Viceversa, al Giudice del Fallimento, è rimessa la verifica e la qualificazione dei crediti dipendenti dal rapporto lavorativo esclusivamente alla partecipazione in concorso con gli altri creditori.
Infatti, secondo il ragionamento della Suprema Corte nell’ultima sentenza richiamata, l’unico titolo idoneo ai fini dell’ammissione allo stato passivo è dato dall’accertamento del Giudice Fallimentare, anche in conseguenza di domande strumentali di mero accertamento o costitutive.
Tale accertamento, tuttavia, avendo una valenza esclusivamente endoconcorsuale, non può riguardare l’accertamento del credito, ma deve limitarsi alla sola verifica del diritto alla partecipazione al concorso con gli altri creditori.

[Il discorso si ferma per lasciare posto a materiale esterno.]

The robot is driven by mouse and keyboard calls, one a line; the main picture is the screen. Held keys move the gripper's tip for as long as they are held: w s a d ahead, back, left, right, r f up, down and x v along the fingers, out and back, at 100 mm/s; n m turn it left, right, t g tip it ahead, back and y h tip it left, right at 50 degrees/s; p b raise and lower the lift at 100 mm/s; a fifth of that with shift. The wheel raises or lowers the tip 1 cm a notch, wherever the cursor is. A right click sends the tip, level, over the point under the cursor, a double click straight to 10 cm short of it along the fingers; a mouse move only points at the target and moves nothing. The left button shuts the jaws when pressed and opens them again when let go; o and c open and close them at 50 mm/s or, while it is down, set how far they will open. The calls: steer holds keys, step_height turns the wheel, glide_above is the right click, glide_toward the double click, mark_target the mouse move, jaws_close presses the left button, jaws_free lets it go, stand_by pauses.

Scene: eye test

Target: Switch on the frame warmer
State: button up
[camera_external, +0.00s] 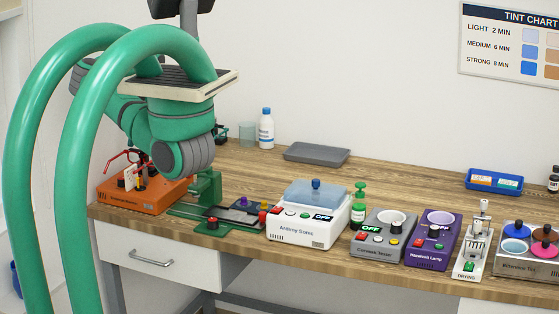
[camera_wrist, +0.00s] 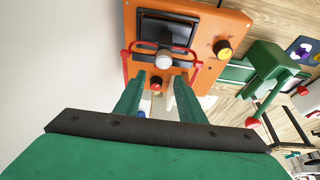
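The frame warmer appears to be the orange box (camera_external: 160,199) at the left end of the bench; its small label is hard to read. My arm mostly hides the gripper in the external view.
A green stand (camera_external: 207,188) with red knobs is close right of the orange box, also in the wrist view (camera_wrist: 266,70). A grey tray (camera_external: 317,153) lies behind.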

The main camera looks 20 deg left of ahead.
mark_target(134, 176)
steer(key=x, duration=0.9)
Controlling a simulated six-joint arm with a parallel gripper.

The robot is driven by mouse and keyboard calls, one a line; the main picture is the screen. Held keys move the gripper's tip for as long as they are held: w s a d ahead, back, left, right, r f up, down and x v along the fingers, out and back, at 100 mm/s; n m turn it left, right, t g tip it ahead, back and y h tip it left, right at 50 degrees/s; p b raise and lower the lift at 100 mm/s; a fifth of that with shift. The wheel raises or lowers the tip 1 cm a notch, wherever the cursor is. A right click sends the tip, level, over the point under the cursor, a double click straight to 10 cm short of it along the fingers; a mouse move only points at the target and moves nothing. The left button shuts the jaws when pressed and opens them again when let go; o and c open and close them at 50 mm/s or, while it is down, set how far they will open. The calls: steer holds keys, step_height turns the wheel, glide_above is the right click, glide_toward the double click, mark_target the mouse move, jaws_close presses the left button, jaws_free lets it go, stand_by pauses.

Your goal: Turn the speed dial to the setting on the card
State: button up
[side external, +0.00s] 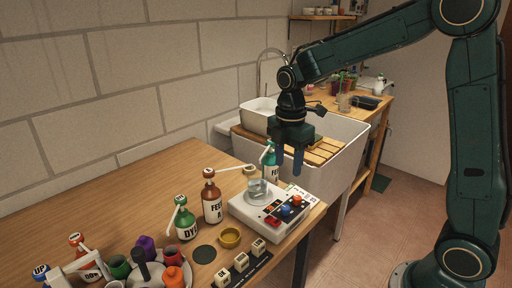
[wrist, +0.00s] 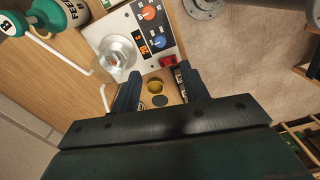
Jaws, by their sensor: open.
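A white control box (side external: 262,222) stands on the wooden bench near its right edge. Its sloped panel carries a blue dial (wrist: 157,42), an orange dial (wrist: 149,13), a small display (wrist: 143,46) and a red switch (wrist: 168,61). A clear glass vessel (wrist: 117,54) sits on the box. The dial labels are too small to read, so I cannot tell which is the speed dial. I cannot make out the setting card for certain. My gripper (wrist: 161,88) is open and empty. In the side view its fingers (side external: 298,163) hang above the box, apart from the dials.
Brown (side external: 212,200) and green (side external: 185,222) pump bottles stand left of the box. A yellow dish (side external: 229,238), a dark disc (side external: 204,254) and labelled cubes (side external: 241,262) lie in front. A sink (side external: 345,135) is behind.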

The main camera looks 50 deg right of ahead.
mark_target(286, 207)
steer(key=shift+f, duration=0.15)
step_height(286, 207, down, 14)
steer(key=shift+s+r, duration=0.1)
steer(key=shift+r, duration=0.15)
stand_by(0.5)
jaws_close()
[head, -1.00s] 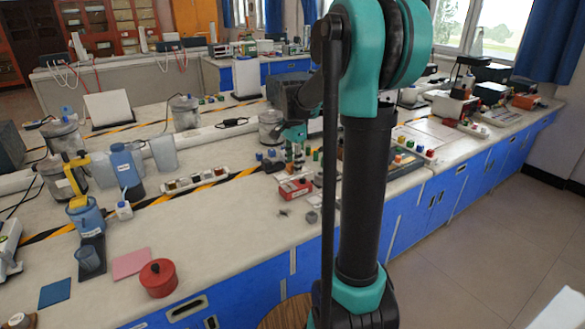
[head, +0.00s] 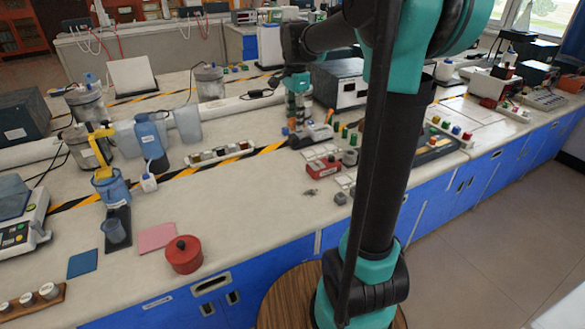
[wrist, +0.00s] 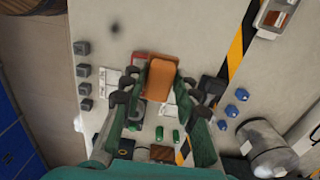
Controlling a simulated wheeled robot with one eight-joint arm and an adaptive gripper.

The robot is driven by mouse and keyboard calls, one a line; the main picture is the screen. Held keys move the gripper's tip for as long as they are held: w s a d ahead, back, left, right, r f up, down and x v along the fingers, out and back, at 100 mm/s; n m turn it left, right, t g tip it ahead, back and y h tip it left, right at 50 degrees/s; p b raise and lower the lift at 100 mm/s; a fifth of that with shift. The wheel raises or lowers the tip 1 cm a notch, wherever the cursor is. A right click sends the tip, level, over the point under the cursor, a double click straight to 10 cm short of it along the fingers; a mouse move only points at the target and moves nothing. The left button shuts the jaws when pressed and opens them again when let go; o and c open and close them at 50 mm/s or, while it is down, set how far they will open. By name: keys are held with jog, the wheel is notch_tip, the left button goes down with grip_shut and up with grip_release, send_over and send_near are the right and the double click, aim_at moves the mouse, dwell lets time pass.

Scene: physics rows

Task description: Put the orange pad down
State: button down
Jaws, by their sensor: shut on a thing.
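The orange pad (wrist: 160,80) shows in the wrist view as a rounded orange-brown slab between the two green fingers of my gripper (wrist: 157,92). My gripper is shut on it, one finger along each side. The pad appears above the bench top, though its exact height is hard to tell. In the head view my gripper (head: 298,108) points down over the bench, behind the red box; the pad there is too small to make out clearly.
A red box (head: 322,167), small grey blocks (wrist: 84,88) and blue knobs (wrist: 231,110) lie around the gripper. A pink pad (head: 156,237), blue pad (head: 82,264) and red pot (head: 184,254) are at the front left. Bare bench (head: 250,205) lies between.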

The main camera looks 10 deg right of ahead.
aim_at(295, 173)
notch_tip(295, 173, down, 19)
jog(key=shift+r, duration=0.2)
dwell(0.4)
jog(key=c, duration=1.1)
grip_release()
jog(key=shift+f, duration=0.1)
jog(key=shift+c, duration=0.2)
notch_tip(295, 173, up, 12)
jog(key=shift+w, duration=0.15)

In sostanza, i Giudici di Legittimità, ritengono che vi sia una differenza di petitum e causa petendi tra le domande proposte. Nel caso del Giudice del Lavoro rileva l’interesse del lavoratore alla tutela della sua posizione all’interno dell’impresa, oltre che alla tutela dei propri diritti previdenziali e patrimoniali, estranei alla par condicio creditorum. Diversamente, nel caso del Giudice del Fallimento, rileva l’accertamento dei diritti patrimoniali alla partecipazione al concorso al patrimonio del fallito.
Conclusioni
Dalla valutazione delle norme e delle pronunzie richiamate, si può facilmente evincere come la giurisprudenza abbia inteso fornire una nuova interpretazione della vis attractiva data dall’art. 24 l. fall., reinterpretandola alla luce delle riforme intervenute in materia di diritto del lavoro.

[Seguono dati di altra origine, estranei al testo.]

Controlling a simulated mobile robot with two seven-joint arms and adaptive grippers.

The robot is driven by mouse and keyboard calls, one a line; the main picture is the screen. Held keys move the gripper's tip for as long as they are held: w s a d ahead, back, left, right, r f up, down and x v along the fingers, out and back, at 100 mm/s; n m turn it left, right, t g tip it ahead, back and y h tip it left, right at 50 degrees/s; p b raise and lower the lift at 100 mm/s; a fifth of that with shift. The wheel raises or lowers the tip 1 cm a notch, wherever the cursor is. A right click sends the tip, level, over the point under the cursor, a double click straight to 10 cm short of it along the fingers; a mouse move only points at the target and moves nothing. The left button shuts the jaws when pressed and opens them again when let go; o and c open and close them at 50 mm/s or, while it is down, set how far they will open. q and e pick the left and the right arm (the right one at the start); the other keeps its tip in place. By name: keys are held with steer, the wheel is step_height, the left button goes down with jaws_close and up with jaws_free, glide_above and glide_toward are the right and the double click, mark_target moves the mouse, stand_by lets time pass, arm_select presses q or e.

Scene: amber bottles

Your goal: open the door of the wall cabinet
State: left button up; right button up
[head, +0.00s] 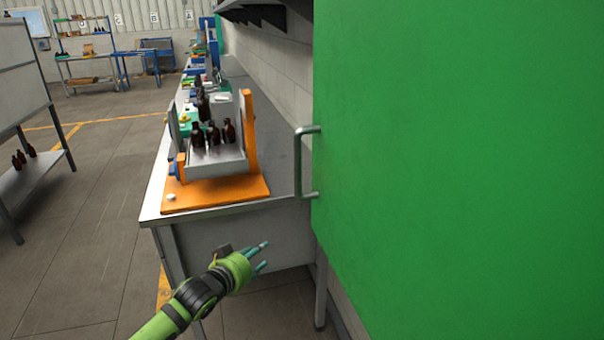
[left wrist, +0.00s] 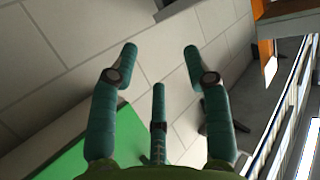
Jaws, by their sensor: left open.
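The wall cabinet's green door (head: 460,170) fills the right side of the head view. Its grey bar handle (head: 299,165) stands upright at the door's left edge. The door looks shut, though its far edges are out of view. My left gripper (head: 264,256) is open and empty, below and to the left of the handle, apart from it. In the left wrist view the open fingers (left wrist: 160,62) point toward a pale block wall, and a green panel (left wrist: 85,155) shows at lower left, probably the cabinet. The handle does not show there. My right gripper is not in view.
A long grey workbench (head: 230,213) runs along the wall left of the cabinet. An orange stand (head: 215,195) with several amber bottles (head: 213,133) is at its near end. A rack (head: 33,185) stands at far left. The floor (head: 100,170) between is clear.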

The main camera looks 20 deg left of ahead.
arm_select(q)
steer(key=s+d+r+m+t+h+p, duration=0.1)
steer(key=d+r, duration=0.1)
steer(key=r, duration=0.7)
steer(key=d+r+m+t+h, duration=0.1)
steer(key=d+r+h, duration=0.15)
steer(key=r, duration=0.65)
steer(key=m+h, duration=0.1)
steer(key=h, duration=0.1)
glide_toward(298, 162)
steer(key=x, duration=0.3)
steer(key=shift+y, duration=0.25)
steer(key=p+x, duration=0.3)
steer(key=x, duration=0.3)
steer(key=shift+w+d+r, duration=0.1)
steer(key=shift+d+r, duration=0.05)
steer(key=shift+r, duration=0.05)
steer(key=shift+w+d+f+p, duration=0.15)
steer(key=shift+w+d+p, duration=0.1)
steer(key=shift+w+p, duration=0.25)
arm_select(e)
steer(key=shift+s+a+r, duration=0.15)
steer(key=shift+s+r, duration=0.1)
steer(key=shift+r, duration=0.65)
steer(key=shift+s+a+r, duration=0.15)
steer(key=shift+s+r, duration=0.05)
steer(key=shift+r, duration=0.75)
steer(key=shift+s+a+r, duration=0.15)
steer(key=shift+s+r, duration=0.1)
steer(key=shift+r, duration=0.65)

Non deve dimenticarsi, infatti, che il testo originario della legge fallimentare risale al 1942 e, nonostante gli interventi di riforma del Legislatore, il suo tenore letterale risulterebbe anacronistico rispetto al tessuto normativo vigente, soprattutto in materia di lavoro.

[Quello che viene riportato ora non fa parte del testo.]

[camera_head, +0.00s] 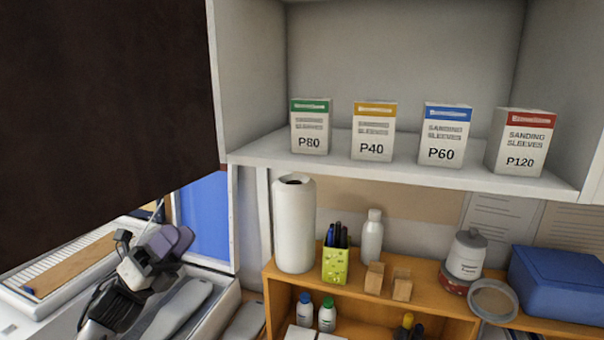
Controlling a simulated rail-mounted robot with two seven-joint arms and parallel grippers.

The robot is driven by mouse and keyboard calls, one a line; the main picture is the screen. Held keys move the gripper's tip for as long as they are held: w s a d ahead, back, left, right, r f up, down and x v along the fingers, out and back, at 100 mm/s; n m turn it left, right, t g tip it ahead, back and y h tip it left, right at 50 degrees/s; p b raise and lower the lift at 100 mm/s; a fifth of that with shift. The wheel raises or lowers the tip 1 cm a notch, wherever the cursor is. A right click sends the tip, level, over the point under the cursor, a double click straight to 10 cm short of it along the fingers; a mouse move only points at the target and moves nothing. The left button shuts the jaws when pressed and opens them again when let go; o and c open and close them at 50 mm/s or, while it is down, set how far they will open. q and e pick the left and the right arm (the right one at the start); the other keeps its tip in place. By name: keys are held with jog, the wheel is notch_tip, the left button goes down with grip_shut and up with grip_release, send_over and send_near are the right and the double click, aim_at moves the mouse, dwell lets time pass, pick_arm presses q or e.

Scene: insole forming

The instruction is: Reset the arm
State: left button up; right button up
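My left gripper (146,262) is at the lower left of the head view, with black and grey parts and purplish-grey pieces at its upper right. It is above an open light tray (216,312) that holds a long grey insole-like piece (178,312). The gripper is small and its parts overlap, so I cannot tell whether its fingers are apart or hold anything. My right gripper is not in view.
A large dark brown panel (95,110) blocks the upper left. A white shelf (400,174) bears sanding-sleeve boxes P80 (309,128), P40 (373,132), P60 (444,136) and P120 (519,143). A wooden shelf unit (350,296) below holds a white roll (294,228), pen cup (335,265) and blue box (562,284).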

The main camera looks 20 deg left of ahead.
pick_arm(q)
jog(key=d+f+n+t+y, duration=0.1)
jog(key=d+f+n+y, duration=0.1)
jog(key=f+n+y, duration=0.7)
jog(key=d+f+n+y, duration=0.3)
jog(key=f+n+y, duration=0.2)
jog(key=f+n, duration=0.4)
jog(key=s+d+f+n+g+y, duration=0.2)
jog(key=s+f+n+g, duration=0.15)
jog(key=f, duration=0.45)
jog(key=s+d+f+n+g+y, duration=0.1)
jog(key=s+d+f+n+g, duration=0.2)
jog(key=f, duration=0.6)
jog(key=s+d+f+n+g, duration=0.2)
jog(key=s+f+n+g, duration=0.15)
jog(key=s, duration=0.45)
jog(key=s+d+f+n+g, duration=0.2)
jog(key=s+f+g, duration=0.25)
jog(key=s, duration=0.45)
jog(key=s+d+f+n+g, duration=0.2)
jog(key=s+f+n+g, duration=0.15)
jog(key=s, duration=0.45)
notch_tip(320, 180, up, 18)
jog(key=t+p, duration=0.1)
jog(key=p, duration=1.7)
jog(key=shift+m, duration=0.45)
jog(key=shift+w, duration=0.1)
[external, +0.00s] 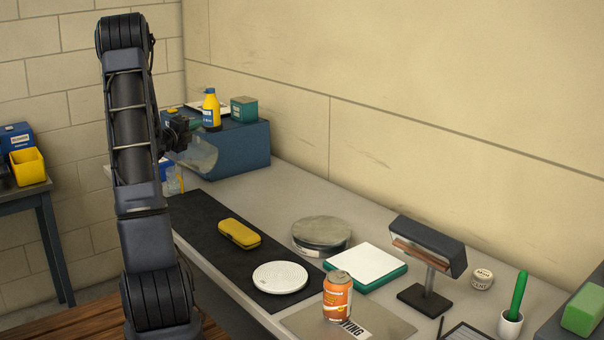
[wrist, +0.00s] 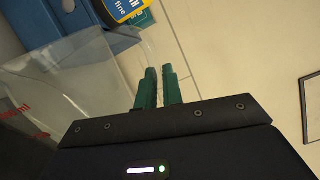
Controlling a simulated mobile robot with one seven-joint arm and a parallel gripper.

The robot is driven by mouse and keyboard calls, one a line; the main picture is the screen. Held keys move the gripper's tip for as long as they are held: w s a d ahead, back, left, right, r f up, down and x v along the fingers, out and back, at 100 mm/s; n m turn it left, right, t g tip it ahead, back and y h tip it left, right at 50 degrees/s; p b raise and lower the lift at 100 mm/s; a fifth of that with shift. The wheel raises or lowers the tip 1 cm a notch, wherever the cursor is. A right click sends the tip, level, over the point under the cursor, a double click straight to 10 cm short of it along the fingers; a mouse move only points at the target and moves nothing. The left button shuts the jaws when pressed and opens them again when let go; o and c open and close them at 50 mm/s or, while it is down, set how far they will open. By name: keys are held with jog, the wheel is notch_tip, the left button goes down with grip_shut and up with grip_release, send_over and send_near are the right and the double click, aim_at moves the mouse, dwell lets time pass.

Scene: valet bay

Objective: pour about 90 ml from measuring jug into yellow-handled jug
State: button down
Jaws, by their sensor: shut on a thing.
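My gripper (external: 182,133) is shut on the clear measuring jug (external: 200,156), at the far left end of the bench. The jug looks tilted, in front of the blue box. In the wrist view the green fingertips (wrist: 158,86) are close together at the edge of the clear jug wall (wrist: 85,75), which carries red markings. A clear vessel with a yellowish part, seemingly the yellow-handled jug (external: 174,183), stands below, partly hidden by my arm. I cannot tell the liquid level in either jug, nor whether any liquid is flowing.
The blue box (external: 240,150) behind bears a yellow bottle (external: 211,110) and a green box (external: 244,109). A black mat (external: 205,215) holds a yellow case (external: 239,234) and a white disc (external: 280,277). An orange can (external: 338,297) and a scale-like round (external: 321,233) stand farther right.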

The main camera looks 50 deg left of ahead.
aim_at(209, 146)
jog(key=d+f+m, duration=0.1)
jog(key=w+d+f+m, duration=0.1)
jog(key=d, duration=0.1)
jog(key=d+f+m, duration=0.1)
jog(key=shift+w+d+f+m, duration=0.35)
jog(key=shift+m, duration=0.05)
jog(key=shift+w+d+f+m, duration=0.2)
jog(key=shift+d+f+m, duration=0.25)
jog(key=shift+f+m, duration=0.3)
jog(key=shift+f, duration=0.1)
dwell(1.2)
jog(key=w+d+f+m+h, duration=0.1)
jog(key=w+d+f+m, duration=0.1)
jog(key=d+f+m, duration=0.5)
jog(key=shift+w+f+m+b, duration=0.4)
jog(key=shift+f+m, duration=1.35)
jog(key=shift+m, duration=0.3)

Peraltro, l’interpretazione delineata dalla Cassazione, appare in linea col principio più volte ribadito nella disamina delle pronunce richiamate, secondo cui esulano dalla competenza del Giudice Fallimentare tutte quelle domande che non prevedono un accertamento endoconcorsuale, non essendo dirette principalmente alla soddisfazione sull’attivo del fallimento.